Generic Monorepo Challenges
Migrating all of your code into a monorepo leads to one obvious and glaring problem: the majority of the tooling released over the past decade has been designed with the assumption that one “git repository” == “one suite of tests” == “a discrete set of built artifacts”. Based on that assumption, in a polyrepo world, any time a change is pushed to a git repository, all builds and tests for that repository are run in continuous integration (CI).
However, in a monorepo, all of an organization’s services and libraries live within the same repository. Based on the above assumption, every commit to the monorepo would require testing every single test and building every single build.
Therein lies a core challenge of operating a monorepo: it no longer makes sense to fully test and build the entire repository on each commit.
Instead, we must rely on tooling like Bazel to organize all services and libraries into an explicit “build dependency graph” that we can leverage to build and test exactly what is required on each commit.
Even with tooling like Bazel to build a dependency graph of Rules (“building blocks”) within a repository, there are inevitably a significant number of Rules/libraries/services that all other libraries and services depend on within the monorepo. So simply cloning down the repository and running the tests or building the outputs of a single project could still require an hour to build.
Getting around this problem in order to bring build and test times to a reasonable level requires that builds be hermetic so that build outputs can be aggressively cached. In the context of a monorepo, “hermetic” means that a build can produce deterministic outputs regardless of which system or time of the day the build is run.
The goal of a deterministic, hermetic build output is that the output of each build can be cached and leveraged for all builds across the company they are produced in CI or a developer’s machine.
The reality is that multiple challenges stand in the way of a truly reproducible, hermetic build. For one, a hermetic build cannot use any part of the host system’s configuration because even just a small change to a system library or OS version across build hosts could result in a complete drop off in cache hit rate. Additionally, every required dependency must either be SHA pinned or have their source code included within the monorepo.

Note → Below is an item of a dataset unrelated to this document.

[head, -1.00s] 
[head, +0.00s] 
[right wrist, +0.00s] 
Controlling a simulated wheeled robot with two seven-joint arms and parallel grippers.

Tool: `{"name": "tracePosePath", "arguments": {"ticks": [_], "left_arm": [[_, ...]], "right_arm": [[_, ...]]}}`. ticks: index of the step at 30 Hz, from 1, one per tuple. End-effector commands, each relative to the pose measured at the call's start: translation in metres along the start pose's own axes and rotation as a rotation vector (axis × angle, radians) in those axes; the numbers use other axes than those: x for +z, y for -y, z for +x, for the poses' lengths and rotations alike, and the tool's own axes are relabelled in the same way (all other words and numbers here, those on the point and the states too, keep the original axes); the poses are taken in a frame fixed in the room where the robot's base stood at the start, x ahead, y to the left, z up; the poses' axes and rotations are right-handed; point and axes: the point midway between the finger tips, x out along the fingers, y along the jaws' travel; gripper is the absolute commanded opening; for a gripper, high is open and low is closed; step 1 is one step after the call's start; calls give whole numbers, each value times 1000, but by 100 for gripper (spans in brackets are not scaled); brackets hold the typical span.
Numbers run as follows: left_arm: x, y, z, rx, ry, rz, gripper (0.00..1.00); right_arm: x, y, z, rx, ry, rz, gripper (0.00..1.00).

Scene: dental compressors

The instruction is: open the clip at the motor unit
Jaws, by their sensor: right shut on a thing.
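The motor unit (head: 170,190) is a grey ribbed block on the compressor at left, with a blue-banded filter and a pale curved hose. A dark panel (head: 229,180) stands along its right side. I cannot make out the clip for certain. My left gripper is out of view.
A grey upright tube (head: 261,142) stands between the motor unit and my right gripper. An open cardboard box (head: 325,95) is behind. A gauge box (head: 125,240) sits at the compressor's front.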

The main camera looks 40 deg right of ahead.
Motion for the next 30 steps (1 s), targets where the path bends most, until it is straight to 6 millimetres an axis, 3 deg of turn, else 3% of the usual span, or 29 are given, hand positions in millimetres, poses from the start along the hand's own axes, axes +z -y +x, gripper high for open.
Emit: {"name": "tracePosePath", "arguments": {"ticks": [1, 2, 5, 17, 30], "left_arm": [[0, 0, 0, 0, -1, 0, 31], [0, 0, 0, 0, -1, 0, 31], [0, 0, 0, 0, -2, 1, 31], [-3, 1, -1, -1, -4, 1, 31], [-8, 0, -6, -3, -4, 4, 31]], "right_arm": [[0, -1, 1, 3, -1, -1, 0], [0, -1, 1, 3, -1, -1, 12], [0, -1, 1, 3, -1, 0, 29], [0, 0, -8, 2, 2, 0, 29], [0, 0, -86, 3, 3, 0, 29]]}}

There’s no end to the number of small external influences that can play into the purity of a monorepo’s hermeticity. However, reaching “hermetic enough” to where the majority of builds produce the same outputs can dramatically improve the cache hit rate across build machines and significantly cut build times.
After building a story around caching, we adapted our existing tooling to fetch and update caches between builds to keep build times lower.
Even with a cache, the tooling required to leverage a Bazel monorepo on tooling that was designed with the “git repository” == “one collection of builds/tests” mindset can be frustrating especially as we attempt to present test results for many projects or libraries all within the space designed for single projects.